### Listing
▽
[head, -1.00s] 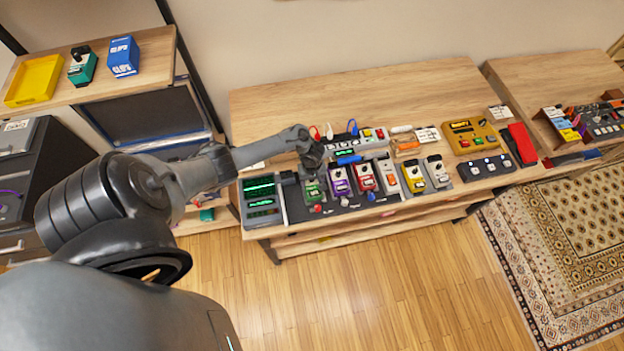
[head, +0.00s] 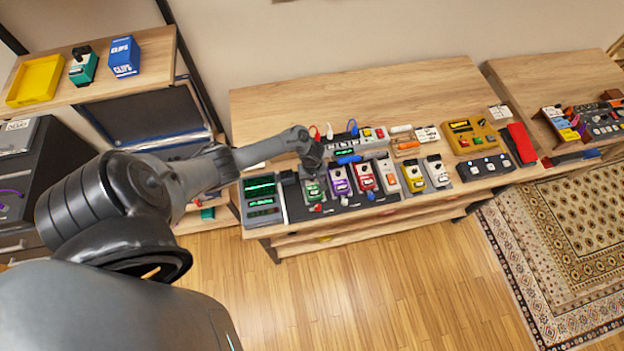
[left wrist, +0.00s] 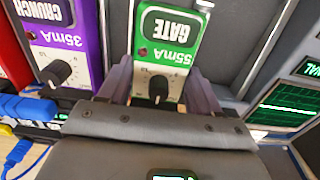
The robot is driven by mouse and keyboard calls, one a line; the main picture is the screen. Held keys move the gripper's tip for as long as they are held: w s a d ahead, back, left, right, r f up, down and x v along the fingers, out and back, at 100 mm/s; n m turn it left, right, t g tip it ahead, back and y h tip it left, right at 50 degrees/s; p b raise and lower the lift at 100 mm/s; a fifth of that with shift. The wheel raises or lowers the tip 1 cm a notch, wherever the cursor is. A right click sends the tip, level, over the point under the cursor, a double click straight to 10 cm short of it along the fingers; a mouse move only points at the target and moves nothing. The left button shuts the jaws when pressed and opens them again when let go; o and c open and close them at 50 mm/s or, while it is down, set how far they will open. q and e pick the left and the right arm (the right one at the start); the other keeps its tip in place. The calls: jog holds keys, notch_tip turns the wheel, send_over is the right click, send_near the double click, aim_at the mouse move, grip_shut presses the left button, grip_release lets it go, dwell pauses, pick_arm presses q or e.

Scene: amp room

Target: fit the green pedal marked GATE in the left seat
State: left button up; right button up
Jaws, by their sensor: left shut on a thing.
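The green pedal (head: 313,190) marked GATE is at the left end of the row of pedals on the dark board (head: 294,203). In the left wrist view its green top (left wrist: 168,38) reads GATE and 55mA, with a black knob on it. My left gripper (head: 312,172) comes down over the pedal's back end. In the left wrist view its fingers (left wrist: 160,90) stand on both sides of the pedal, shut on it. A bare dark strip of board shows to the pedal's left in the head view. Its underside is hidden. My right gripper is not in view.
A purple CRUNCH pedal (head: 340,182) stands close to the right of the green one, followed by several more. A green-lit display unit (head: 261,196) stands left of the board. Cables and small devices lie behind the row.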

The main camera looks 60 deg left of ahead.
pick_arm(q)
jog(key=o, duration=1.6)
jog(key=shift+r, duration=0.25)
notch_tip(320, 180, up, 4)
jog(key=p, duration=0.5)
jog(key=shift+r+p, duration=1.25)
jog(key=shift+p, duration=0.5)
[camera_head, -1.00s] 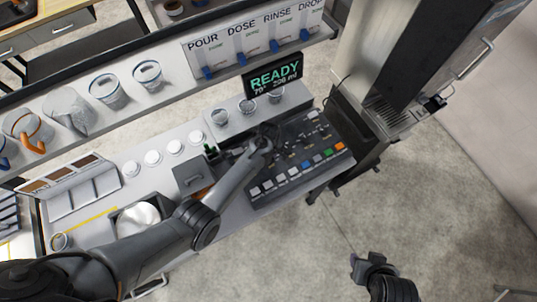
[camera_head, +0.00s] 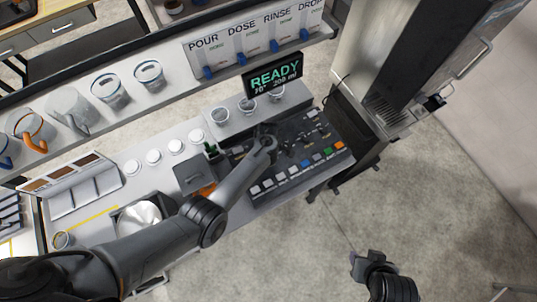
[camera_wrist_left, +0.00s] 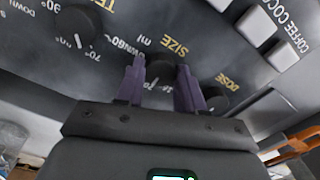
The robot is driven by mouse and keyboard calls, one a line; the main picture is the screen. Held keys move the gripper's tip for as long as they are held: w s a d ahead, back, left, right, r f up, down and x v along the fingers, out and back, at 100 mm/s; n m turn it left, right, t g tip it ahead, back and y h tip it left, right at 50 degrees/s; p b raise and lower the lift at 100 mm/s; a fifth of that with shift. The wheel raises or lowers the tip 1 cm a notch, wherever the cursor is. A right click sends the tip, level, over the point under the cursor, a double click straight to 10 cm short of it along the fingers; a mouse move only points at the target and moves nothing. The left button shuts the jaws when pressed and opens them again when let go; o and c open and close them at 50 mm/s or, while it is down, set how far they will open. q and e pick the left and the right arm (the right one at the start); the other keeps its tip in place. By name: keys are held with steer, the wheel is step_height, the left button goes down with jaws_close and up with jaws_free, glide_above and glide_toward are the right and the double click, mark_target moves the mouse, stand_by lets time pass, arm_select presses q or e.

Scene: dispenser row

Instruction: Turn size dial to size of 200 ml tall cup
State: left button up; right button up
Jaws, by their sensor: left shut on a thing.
△
▽
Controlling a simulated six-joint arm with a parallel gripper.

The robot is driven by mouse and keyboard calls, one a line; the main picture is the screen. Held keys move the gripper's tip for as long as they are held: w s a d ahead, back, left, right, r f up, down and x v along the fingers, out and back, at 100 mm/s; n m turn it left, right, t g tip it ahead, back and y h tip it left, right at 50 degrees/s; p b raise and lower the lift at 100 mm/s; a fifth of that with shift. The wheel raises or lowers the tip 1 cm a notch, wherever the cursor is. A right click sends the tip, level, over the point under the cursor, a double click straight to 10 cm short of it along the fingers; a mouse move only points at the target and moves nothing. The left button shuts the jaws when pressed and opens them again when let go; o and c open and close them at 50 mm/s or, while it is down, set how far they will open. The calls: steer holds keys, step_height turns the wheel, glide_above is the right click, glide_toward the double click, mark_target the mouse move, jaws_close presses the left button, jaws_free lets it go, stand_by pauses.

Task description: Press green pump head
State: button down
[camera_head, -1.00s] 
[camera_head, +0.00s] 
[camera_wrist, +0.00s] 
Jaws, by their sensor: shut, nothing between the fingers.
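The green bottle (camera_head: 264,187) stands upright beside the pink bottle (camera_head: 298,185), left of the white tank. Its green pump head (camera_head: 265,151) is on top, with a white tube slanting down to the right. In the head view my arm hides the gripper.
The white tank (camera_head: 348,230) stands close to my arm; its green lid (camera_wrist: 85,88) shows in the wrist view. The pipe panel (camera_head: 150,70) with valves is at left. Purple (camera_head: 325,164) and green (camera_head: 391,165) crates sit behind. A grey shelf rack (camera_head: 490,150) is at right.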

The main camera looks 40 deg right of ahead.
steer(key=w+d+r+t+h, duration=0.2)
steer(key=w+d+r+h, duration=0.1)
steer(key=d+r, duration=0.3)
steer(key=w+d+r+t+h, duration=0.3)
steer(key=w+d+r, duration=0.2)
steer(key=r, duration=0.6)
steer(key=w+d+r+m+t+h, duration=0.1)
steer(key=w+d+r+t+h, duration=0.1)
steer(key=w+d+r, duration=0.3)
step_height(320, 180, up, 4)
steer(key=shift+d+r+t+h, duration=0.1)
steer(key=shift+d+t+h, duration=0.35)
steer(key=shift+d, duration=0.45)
△
### Aim
Both the line with "The main camera looks 60 deg left of ahead." and the line with "[camera_wrist_left, +0.00s]" belong in the copy, along with every line between them; set them down exactly and skip the pictures.

### Solution for this exercise
The main camera looks 60 deg left of ahead.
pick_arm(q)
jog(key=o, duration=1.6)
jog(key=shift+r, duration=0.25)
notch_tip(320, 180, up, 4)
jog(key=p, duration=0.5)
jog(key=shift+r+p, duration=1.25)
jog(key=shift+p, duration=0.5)
[camera_head, -1.00s] 
[camera_head, +0.00s] 
[camera_wrist_left, +0.00s] 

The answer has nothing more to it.